Some may believe that you have a specific duty and obligation to accomplish while living in this Earthly form, but because of the complexity of the human life experience, it may not be obvious as to what that calling is for you. This is where we return to the yogic philosophy and the element of alignment. It is very easy to be distracted by these earthly pleasures and experiences. Not to say that we shouldn’t enjoy these pleasures, but it is also important to remember our true intention for being here.
Finding your Dharma
The only way to really know what your Dharma is, is to relieve yourself from all distractions. In a sense, we are out of alignment with our Dharma or true calling when we are caught up in the mix of the earthbound proclivities. Taking the time to practice a discipline like yoga or meditation or Pranayama helps you to realign to the truth of who you are and what your duty is in this Lifetime.
Some may never discover their true path, but if this sort of thing intrigues you and fascinates you, you may want to devote yourself to simple practices to experience this alignment to your authentic Self and assigned Dharma. You can do that by returning to your yoga mat.
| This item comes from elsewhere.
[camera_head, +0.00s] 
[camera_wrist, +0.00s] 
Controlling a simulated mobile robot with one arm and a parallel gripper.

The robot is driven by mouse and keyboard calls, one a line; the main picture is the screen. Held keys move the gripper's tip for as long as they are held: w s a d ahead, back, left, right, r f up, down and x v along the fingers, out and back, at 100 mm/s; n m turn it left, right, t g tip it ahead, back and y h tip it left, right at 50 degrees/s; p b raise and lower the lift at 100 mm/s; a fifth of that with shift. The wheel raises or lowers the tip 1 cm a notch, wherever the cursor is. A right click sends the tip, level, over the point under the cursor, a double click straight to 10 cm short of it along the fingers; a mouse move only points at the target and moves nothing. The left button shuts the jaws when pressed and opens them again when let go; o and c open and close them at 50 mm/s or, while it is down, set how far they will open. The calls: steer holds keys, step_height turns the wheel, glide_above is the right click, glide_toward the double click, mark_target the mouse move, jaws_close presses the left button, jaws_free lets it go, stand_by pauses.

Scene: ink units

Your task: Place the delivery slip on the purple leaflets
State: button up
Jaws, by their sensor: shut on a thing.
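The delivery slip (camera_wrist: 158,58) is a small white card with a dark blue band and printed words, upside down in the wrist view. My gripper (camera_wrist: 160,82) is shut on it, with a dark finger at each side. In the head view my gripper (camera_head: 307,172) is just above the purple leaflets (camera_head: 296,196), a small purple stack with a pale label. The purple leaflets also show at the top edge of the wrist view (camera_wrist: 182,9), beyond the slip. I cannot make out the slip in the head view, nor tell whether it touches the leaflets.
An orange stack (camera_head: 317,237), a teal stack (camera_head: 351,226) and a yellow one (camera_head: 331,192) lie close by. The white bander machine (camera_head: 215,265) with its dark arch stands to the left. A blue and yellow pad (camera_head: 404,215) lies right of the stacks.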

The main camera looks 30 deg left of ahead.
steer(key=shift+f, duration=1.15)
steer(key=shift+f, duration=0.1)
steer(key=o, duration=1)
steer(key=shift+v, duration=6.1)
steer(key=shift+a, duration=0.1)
The alignment line down the center of your yoga mat, whether you’re in a Hatha, Ashtanga, or a Hot Yoga class, can symbolize the alignment you are searching for in your Life. Knowing that you have come to your yoga mat to help find clarity and balance takes you a step closer to your truth.
So when it comes to thinking about alignment in yoga, we can see that it can be viewed in several ways. It can be attributed to the physical body when it comes to a structurally sound body when practicing certain yoga poses. And to assist with that alignment, having the visual element of the decorative line down the center of your yoga mat can be helpful. It gives you the cue and reminder to align yourself properly on your yoga mat. And with this focus, your alignment practice turns inward.
You’ll find with a continued yoga practice, your work on your yoga mat becomes about finding clarity, removing mental obstacles, and aligning with your authentic Self.